— start —

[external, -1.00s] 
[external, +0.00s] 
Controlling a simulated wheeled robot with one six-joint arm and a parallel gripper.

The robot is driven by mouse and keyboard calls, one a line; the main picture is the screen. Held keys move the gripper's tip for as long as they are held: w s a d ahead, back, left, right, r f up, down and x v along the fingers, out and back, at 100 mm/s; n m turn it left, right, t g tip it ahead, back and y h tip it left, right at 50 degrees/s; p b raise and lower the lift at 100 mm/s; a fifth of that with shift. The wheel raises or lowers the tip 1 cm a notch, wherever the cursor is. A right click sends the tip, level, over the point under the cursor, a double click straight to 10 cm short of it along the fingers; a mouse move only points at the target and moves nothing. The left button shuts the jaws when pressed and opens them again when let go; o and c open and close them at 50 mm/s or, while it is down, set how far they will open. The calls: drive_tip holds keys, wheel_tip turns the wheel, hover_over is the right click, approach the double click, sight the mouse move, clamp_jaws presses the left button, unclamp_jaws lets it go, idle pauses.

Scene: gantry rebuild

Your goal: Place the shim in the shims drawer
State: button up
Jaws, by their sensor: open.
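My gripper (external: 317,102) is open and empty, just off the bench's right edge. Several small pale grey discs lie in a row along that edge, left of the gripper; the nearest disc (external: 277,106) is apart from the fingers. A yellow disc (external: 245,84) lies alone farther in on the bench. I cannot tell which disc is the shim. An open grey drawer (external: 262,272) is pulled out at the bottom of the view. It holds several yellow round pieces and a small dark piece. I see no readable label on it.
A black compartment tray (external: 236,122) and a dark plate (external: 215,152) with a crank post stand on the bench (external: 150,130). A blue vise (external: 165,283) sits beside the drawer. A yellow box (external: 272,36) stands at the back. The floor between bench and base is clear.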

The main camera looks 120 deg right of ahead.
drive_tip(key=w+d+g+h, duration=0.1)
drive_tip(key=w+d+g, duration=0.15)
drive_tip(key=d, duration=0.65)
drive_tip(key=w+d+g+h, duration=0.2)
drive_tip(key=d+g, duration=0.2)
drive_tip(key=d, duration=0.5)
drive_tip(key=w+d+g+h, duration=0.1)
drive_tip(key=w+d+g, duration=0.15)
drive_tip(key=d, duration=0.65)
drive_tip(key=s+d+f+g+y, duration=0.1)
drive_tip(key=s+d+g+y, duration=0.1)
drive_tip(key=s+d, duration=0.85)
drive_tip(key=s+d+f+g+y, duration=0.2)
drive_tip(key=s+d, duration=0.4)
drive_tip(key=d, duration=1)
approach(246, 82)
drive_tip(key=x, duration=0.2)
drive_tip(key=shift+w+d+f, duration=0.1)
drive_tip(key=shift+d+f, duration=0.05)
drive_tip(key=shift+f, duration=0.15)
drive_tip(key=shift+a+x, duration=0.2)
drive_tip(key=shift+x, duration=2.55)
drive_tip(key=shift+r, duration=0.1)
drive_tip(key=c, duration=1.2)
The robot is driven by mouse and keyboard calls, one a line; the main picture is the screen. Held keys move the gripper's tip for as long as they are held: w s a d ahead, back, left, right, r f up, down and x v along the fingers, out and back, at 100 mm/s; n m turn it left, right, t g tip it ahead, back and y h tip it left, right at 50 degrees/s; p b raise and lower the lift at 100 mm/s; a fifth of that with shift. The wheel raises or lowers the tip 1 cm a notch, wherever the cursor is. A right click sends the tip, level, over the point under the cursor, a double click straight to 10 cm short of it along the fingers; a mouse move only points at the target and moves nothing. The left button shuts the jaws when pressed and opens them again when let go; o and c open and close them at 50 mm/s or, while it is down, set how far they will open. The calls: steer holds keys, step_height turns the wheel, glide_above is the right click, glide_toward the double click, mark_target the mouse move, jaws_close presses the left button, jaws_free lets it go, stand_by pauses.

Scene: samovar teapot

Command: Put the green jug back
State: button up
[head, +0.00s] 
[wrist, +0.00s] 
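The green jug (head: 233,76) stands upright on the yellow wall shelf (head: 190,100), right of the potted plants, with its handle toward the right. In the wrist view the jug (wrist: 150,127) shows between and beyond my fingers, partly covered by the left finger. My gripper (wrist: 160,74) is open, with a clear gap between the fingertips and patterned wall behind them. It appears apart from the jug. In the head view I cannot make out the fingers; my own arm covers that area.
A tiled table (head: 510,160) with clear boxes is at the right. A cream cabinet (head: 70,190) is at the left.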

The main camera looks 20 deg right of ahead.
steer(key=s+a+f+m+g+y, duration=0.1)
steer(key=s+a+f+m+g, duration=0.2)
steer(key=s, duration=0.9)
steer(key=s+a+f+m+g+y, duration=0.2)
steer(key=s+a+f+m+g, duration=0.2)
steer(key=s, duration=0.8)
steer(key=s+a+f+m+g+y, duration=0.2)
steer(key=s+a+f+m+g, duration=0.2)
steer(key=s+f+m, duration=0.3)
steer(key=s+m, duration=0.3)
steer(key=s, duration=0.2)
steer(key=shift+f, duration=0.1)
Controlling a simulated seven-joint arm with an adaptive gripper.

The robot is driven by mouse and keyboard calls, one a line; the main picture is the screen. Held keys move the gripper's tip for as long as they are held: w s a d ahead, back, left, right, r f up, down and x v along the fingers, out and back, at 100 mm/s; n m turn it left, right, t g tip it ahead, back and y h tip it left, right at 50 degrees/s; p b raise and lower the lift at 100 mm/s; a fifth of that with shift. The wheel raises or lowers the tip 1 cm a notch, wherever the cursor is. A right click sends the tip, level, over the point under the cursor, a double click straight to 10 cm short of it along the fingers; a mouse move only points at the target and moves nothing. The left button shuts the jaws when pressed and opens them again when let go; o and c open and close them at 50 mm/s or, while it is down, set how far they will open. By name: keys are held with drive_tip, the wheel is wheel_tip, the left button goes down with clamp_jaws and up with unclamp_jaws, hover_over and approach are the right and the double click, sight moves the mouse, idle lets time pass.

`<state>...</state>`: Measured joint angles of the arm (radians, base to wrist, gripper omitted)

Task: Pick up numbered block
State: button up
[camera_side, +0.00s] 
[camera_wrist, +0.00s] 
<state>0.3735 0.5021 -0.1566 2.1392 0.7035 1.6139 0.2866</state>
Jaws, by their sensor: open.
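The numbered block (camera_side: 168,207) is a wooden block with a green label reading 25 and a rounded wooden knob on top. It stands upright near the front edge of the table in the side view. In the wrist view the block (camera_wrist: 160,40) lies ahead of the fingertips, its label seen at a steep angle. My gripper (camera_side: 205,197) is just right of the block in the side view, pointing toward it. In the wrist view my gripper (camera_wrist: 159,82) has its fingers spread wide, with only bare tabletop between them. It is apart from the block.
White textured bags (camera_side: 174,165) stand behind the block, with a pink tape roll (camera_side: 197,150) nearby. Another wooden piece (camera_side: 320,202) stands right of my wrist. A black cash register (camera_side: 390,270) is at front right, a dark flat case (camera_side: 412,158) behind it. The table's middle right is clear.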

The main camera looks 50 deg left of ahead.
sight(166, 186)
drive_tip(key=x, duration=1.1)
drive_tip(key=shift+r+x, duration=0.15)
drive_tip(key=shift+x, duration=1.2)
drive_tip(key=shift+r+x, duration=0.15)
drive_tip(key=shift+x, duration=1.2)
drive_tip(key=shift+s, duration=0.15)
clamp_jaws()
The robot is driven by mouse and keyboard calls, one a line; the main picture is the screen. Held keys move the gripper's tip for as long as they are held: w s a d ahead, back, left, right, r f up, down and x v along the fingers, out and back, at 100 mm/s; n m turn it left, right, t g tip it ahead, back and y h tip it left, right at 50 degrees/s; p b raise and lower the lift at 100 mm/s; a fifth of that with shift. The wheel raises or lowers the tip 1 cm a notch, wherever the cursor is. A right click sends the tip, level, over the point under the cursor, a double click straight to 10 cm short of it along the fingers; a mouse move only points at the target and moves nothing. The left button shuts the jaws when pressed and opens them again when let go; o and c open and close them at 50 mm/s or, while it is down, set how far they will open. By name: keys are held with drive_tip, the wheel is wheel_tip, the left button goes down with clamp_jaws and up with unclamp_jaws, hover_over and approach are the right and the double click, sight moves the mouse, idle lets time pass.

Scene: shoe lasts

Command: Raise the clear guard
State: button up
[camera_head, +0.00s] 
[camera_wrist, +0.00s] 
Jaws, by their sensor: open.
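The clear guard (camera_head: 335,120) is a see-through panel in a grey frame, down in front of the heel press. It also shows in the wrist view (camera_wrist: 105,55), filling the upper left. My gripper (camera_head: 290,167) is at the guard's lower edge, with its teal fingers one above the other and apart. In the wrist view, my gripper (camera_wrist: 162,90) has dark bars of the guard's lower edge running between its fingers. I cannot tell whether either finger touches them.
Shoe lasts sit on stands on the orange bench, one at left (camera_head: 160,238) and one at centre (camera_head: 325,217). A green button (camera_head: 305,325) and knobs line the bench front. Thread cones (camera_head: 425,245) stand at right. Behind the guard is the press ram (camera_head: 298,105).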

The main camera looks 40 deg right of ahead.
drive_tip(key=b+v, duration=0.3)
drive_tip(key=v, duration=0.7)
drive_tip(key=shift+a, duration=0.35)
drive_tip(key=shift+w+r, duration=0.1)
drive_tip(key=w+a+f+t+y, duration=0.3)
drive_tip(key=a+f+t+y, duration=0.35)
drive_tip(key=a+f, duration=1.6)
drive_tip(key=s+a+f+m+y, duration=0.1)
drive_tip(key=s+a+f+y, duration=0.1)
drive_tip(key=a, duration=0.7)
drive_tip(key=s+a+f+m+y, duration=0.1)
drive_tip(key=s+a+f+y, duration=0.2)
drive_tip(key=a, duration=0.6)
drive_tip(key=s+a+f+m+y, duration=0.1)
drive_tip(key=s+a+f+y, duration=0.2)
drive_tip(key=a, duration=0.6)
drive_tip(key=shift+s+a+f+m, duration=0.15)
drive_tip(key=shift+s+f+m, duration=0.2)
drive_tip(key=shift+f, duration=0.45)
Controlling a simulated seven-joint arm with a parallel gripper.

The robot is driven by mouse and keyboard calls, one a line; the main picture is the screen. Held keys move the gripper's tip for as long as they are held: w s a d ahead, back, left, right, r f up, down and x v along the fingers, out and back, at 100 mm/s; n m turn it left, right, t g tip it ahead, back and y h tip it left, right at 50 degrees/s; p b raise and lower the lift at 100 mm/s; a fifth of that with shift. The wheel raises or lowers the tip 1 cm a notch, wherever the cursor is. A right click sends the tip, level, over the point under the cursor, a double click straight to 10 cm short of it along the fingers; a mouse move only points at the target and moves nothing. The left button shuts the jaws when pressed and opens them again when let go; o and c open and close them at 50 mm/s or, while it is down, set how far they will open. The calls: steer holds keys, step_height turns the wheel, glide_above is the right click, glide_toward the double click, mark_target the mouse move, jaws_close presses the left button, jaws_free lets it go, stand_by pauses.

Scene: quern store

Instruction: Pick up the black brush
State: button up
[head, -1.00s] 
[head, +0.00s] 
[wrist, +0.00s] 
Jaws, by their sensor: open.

— end —

Return all lines of the material above in which the word "Scene" occurs.

Scene: gantry rebuild
Scene: samovar teapot
Scene: shoe lasts
Scene: quern store

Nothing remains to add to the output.